Problem description: Which lines in the material below contain the word "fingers"? Copy each of them.

Available data:
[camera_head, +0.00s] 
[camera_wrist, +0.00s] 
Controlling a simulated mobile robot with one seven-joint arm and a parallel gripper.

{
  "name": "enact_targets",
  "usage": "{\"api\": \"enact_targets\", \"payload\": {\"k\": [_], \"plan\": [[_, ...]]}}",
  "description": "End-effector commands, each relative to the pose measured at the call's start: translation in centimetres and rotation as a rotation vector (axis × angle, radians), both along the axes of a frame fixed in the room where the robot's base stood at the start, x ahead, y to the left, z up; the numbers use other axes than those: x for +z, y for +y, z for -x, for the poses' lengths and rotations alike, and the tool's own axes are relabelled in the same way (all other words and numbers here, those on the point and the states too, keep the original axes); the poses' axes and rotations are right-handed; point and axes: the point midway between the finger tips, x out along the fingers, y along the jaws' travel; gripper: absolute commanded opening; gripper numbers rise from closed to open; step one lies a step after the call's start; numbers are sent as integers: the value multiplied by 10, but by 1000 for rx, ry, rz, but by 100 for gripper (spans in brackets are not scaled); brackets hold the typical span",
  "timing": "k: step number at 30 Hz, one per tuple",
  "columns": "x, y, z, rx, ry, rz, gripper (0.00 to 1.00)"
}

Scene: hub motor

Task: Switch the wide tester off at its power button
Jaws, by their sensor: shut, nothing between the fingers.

Solution for this problem:
  "description": "End-effector commands, each relative to the pose measured at the call's start: translation in centimetres and rotation as a rotation vector (axis × angle, radians), both along the axes of a frame fixed in the room where the robot's base stood at the start, x ahead, y to the left, z up; the numbers use other axes than those: x for +z, y for +y, z for -x, for the poses' lengths and rotations alike, and the tool's own axes are relabelled in the same way (all other words and numbers here, those on the point and the states too, keep the original axes); the poses' axes and rotations are right-handed; point and axes: the point midway between the finger tips, x out along the fingers, y along the jaws' travel; gripper: absolute commanded opening; gripper numbers rise from closed to open; step one lies a step after the call's start; numbers are sent as integers: the value multiplied by 10, but by 1000 for rx, ry, rz, but by 100 for gripper (spans in brackets are not scaled); brackets hold the typical span",
Jaws, by their sensor: shut, nothing between the fingers.

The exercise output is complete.